Answer: In fact, the U.S. bishops have stated that Congress should look at the “push factors,” such as the lack of living-wage employment, that compel immigrants to leave their home countries and risk their lives to come to the United States in search of jobs.
As a global institution, the Catholic Church believes that the most humane and effective long-term solution to irregular immigration is economic development in poorer countries, so that people can stay in their home countries and support their families in dignity. In the context of the current immigration debate, this is the Church’s answer to a border wall, which will not prevent irregular migration over the long term. The Church believes that migration should ultimately be driven by choice, not necessity.
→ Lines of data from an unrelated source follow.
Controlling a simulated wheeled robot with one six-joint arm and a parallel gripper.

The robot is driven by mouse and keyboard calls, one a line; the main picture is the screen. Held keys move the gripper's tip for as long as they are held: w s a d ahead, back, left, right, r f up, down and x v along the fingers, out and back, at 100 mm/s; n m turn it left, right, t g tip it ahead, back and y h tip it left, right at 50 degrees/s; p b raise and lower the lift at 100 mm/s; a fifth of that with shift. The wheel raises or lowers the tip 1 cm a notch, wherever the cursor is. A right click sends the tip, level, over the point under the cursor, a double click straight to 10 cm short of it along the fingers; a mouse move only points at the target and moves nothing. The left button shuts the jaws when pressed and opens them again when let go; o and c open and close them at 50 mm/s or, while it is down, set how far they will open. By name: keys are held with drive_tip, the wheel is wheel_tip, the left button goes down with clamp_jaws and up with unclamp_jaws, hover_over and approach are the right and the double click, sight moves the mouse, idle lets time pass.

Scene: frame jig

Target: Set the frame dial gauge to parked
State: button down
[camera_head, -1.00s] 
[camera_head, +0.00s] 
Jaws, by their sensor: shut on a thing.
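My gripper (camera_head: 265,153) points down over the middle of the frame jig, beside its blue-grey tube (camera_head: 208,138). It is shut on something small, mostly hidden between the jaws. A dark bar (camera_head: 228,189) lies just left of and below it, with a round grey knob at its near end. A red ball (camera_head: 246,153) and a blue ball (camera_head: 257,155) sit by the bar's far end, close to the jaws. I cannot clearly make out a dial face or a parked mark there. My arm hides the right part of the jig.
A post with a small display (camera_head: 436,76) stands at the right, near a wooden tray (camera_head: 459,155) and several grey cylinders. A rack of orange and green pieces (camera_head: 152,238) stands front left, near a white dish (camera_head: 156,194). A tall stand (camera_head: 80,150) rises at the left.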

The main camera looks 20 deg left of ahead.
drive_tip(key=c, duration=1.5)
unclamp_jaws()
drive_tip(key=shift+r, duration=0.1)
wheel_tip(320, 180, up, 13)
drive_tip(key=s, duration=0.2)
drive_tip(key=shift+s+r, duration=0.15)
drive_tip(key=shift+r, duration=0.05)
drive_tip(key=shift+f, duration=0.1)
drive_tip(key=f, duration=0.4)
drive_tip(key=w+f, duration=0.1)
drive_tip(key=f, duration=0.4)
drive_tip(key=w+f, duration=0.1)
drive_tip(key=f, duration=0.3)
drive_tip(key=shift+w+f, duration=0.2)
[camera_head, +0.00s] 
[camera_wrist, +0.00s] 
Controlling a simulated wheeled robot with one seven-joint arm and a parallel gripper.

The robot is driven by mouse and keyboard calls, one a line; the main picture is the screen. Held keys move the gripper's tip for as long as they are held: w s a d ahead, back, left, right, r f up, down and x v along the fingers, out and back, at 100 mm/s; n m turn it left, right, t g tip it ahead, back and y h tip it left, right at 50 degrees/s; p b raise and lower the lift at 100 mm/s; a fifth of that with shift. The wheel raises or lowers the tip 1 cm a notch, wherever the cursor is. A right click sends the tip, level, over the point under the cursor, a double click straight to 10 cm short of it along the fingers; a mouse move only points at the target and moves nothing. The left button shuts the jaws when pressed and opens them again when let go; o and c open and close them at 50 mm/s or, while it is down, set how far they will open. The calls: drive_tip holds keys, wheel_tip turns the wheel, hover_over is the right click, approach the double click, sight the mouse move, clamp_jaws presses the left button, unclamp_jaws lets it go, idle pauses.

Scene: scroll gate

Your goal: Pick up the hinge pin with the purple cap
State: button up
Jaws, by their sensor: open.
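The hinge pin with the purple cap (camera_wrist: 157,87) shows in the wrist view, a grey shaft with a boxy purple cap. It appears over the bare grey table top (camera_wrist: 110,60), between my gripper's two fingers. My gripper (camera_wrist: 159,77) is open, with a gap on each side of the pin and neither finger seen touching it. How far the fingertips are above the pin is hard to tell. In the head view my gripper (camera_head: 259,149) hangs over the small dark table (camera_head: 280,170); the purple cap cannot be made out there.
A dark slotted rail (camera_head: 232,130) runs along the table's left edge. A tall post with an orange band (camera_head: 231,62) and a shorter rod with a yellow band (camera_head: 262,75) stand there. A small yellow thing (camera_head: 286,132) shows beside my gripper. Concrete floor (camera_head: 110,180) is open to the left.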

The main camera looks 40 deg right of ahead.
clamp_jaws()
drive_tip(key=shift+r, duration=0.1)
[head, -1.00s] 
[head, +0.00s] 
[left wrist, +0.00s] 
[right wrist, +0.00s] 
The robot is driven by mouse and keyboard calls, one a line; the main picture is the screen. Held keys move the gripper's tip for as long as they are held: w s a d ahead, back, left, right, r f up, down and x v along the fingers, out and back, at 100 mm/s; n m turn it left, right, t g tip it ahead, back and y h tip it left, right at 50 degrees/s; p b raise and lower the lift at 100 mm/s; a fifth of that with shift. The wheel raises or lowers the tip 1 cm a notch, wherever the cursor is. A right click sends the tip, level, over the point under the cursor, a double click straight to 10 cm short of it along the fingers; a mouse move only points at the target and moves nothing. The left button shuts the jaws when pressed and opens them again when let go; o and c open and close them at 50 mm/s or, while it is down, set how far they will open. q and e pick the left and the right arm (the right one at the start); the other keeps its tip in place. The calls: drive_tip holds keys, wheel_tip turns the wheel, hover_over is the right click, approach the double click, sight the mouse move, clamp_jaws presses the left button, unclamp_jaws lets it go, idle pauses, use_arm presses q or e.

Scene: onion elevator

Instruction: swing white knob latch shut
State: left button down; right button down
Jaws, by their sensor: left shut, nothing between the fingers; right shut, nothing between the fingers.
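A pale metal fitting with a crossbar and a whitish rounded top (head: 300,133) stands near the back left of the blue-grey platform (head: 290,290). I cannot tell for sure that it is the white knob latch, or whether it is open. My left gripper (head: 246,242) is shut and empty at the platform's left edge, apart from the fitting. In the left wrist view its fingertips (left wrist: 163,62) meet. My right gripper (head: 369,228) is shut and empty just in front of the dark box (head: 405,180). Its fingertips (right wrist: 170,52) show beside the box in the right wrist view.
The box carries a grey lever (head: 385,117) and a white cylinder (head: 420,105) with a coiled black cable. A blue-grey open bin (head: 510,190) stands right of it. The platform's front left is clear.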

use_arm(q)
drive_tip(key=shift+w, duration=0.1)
Question: What kind of immigration reform do the bishops want exactly? Amnesty? Open borders?
Answer: Neither. The U.S. bishops’ prescription for mending our broken system is to bring the 11 million undocumented out of the shadows, register them with the government, require them to pay a fine and any taxes owed, and require them to learn English and work as they wait in the back of the line for a chance for citizenship. This is not “amnesty,” which is generally defined as granting a benefit without anything in return.
The U.S. bishops would also support an increase in family-based and employment-based visas so that immigrant families could migrate to the United States in a safe, legal and controlled manner, and not be subject to the abuse of human smugglers or to death in the desert.
It is our view that making changes to the legal immigration system will help ease pressure on our border by taking undocumented immigrants out of the enforcement equation, freeing up law enforcement to focus upon those who are here to harm us — drug smugglers, human traffickers, and would-be terrorists — and not those simply looking for a job.
We also believe, as mentioned earlier, that Congress should examine how the root causes of migration can be addressed, so that migrants can stay where they are and work in dignity.
Bishop John C. Wester heads the Diocese of Salt Lake City and is chairman of the U.S. Conference of Catholic Bishops’ Committee on Migration.